Margaret Atwood isn't a scholar, as she notes in the introduction to Strange Things. At least not now; she graduated in the late 60s and never really went the career academic route. Her criticism, Survival, et al., shows the mark of that era, usually being thematic rather than formal. These four lectures given at Oxford are in that vein: "[T]hey do not deconstruct anything, they do not problematize texts...." and they don't do a lot of other de rigueur things.
What they do is give us a fascinating, quirkily funny ramble through the agile, capacious mind of one of Canada's most knowledgeable, sharp-witted enthusiasts. It's a stubbornly idiosyncratic mind: Atwood's work resists grad student pieties, whether thematic, feminist, or post-structural. Her prickly, detailed writing is never convincingly pigeonholed by ideologues.
Here, it's customary to call her a "Trickster"-if charges of cultural appropriation don't worry you. But why strain for mythic significance?
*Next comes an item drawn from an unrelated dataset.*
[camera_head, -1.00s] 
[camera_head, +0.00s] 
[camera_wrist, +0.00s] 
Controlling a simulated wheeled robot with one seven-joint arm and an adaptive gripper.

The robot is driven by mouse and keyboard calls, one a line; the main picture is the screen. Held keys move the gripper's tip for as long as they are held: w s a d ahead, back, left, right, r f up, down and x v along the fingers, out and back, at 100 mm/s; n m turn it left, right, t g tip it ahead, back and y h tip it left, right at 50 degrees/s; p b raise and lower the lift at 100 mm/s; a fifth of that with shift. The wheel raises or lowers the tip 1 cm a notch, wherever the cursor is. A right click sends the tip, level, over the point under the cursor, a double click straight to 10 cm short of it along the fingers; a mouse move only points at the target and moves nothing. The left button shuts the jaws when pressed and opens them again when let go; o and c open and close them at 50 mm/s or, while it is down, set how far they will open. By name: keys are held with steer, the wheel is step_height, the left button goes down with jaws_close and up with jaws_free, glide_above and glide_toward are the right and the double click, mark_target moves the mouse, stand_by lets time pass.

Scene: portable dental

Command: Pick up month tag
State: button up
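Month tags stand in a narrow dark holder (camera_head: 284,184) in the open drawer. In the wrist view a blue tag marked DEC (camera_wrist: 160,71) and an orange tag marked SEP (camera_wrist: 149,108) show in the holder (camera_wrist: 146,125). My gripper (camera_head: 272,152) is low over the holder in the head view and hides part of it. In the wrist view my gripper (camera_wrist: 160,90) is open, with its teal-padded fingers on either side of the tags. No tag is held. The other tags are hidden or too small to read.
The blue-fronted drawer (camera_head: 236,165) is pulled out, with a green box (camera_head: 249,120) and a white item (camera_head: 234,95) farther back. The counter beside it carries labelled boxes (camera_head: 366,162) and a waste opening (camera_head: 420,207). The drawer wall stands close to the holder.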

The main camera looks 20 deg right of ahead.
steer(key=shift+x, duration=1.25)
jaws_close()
In these essays Margaret Atwood is really a barely reformed Class Clown, the kind who knows and loves the material better than any academic timeserver and cheerfully pulls us down the byways of her interests. In other words, she's the best kind of teacher.
Of course, clowns are always in a dicey position with regards to the Powers That Be. And one of the most influential authorities on Canadian writing is the Margaret Atwood of Survival, nearly a quarter-century ago. Where does the 90s Atwood stand in relation to that zealous exponent of National Unity Through Culture? Well, she's considerably more at ease:
"But surely the search for the fabled Canadian identity is like a dog chasing its own tail. Round about and round about it goes, with the tail whisking out of sight, whereupon it proclaims the tail elusive, threatened, or absent. And yet, as everyone can plainly see, there is the tail, as firmly attached to the dog as ever...."
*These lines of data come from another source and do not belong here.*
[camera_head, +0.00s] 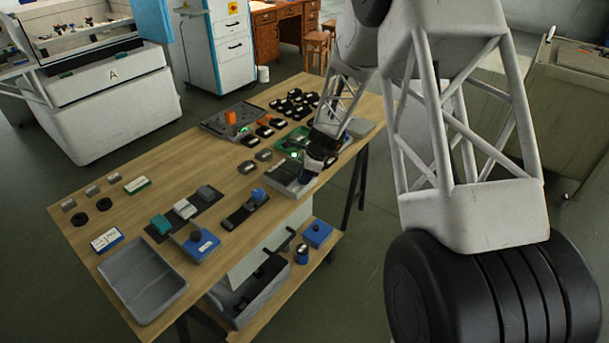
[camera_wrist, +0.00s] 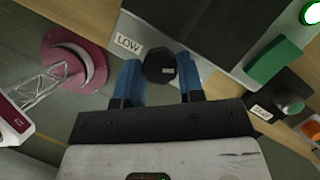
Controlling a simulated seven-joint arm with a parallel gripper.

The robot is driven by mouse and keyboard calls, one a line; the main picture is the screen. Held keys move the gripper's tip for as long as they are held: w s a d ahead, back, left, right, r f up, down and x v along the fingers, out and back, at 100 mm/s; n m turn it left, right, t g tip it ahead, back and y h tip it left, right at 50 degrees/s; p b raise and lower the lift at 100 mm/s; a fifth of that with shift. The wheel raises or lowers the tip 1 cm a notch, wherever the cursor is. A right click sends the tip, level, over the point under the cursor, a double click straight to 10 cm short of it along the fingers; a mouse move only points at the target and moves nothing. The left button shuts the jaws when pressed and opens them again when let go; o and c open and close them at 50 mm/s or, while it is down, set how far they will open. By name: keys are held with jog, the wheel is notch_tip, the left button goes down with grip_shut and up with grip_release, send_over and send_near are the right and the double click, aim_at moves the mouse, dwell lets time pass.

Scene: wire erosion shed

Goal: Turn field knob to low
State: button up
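A dark, faceted knob (camera_wrist: 159,68) is in the upper middle of the wrist view. A white label reading LOW (camera_wrist: 127,45) lies to its upper left. My gripper (camera_wrist: 160,72) has blue fingers, one on each side of the knob, very close to it. I cannot tell whether they press on it. In the head view my gripper (camera_head: 309,174) is down at the grey unit (camera_head: 284,183) at the table's right edge. The knob is hidden there by my gripper.
A green block (camera_wrist: 276,60), a lit green button (camera_wrist: 312,12) and another labelled knob (camera_wrist: 291,105) sit to the right in the wrist view. In the head view black parts (camera_head: 294,103) stand behind, and a grey tray (camera_head: 142,279) lies at the front left.

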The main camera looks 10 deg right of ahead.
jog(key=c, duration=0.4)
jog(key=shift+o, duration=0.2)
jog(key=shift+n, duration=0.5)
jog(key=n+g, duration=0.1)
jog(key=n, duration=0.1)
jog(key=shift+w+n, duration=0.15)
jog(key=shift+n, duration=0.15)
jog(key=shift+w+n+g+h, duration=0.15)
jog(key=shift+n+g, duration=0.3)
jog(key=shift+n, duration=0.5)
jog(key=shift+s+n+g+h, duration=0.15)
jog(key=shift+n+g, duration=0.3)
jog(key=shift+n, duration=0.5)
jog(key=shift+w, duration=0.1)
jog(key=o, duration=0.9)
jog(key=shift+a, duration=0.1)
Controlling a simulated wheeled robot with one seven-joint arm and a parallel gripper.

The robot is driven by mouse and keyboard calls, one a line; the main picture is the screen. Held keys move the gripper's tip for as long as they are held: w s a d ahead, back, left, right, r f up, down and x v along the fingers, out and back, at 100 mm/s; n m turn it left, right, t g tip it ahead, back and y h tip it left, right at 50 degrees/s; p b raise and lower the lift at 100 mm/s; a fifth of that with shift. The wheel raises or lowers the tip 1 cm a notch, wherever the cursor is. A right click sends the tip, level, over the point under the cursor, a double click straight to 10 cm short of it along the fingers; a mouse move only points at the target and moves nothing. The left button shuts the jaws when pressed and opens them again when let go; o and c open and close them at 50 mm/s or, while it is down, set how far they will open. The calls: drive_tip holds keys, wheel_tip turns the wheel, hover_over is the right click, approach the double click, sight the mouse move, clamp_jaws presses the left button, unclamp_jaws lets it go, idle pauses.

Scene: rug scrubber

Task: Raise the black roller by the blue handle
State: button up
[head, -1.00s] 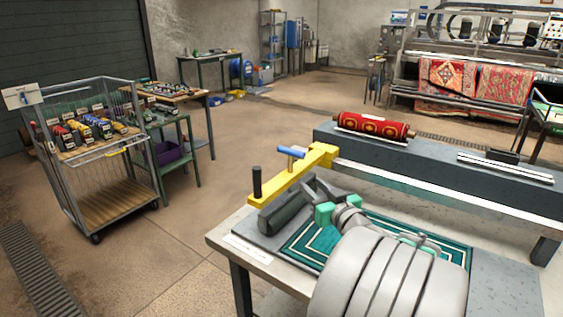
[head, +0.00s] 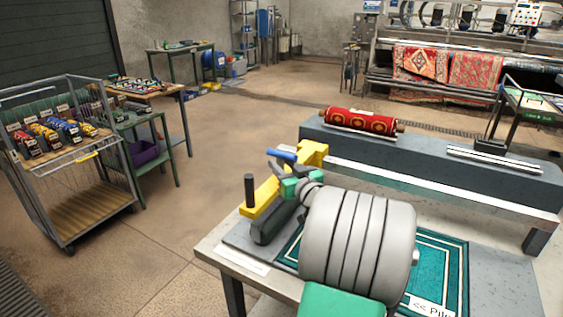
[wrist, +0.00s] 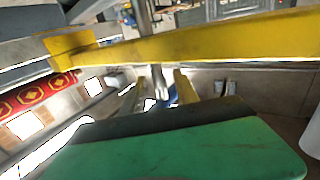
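The blue handle (head: 281,155) sticks out from the far part of the yellow arm (head: 264,195) in the head view. The black roller (head: 265,231) lies low under the yellow arm, at the left edge of the teal rug (head: 441,262); my arm hides part of it. In the wrist view the yellow arm (wrist: 200,43) crosses just beyond a large green and dark part of my gripper. The handle's hold is not clear there.
A black upright grip (head: 250,190) stands at the near end of the yellow arm. A grey bench (head: 440,178) with a rolled red rug (head: 361,121) stands behind the worktable (head: 215,250). A wire cart (head: 70,195) is at the left; floor lies free between.

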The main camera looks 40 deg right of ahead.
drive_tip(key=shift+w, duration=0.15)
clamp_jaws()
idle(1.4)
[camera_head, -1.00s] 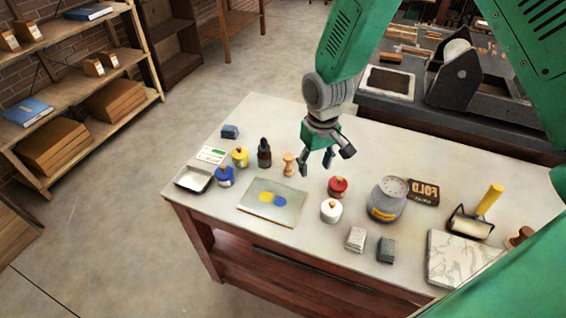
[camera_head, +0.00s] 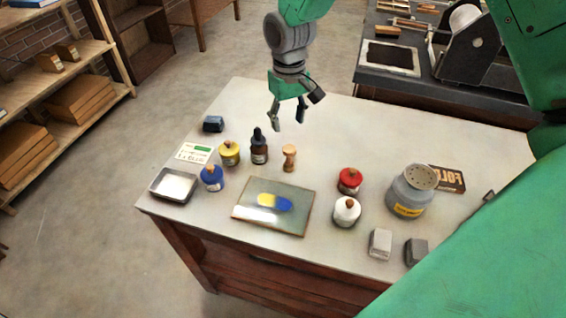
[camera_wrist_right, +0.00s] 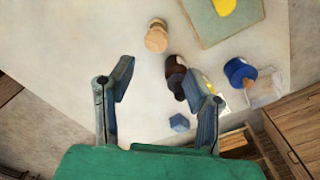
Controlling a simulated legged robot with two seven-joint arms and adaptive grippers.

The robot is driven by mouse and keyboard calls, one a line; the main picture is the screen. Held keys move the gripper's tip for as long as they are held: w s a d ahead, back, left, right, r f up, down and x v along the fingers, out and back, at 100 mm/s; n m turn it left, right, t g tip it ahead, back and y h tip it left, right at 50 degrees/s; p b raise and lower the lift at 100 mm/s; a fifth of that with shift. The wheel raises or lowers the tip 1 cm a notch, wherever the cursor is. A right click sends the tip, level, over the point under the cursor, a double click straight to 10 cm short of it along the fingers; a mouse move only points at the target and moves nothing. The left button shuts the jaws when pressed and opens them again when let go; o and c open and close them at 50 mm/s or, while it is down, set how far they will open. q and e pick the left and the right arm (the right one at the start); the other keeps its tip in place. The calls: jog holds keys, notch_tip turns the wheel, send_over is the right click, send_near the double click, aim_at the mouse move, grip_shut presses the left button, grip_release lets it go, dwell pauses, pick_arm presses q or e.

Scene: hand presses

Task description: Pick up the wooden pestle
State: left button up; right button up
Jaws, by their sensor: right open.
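The wooden pestle (camera_head: 289,157) stands upright on the pale table in the head view, between a dark dropper bottle (camera_head: 259,148) and a red-lidded jar (camera_head: 349,181). My right gripper (camera_head: 287,118) is open and empty, raised above the table, and appears just above the pestle in the picture, not touching it. In the right wrist view the pestle (camera_wrist_right: 156,36) is seen from above, beyond the open fingers (camera_wrist_right: 158,80). My left gripper is not in view.
Yellow (camera_head: 229,154) and blue (camera_head: 212,178) jars stand left of the bottle. An ink plate (camera_head: 300,226) lies in front of the pestle. A white jar (camera_head: 346,212) and a grey canister (camera_head: 412,189) stand to the right. The table behind the pestle is clear.

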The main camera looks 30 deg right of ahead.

Relaxation lets Atwood stretch out and show her stuff: In Archilochus' terms, she always was a market-savvy fox, an observer of vagary and paradox, who knew her readership wanted hedgehogs with unifying designs. So this virtuoso of the odd and particular gave us stories that worked within (while often sharply commenting on) Canadian leitmotifs. Sometimes her writing worked too hard at staying on track.
Here she has a loose thematic framework that lets her include little-known stories like the Polaris expedition (like Franklin's, an ambitious Arctic sally, but ending in farce rather than tragedy) and one that says Wendigos eat frogs when they can't find humans. "Linoleum Caves", on the North in Canadian women's writing, is especially fine, tracing ironies both in women's circumstances and female deflation of male myths.
These talks, then, are more general currents, open to contradiction and divagation, than specific arguments. So the subtitle is a bit of a misnomer; Atwood's literary North is malevolent. But it's also welcoming, indifferent, comical, threatened, seductive, and always interesting.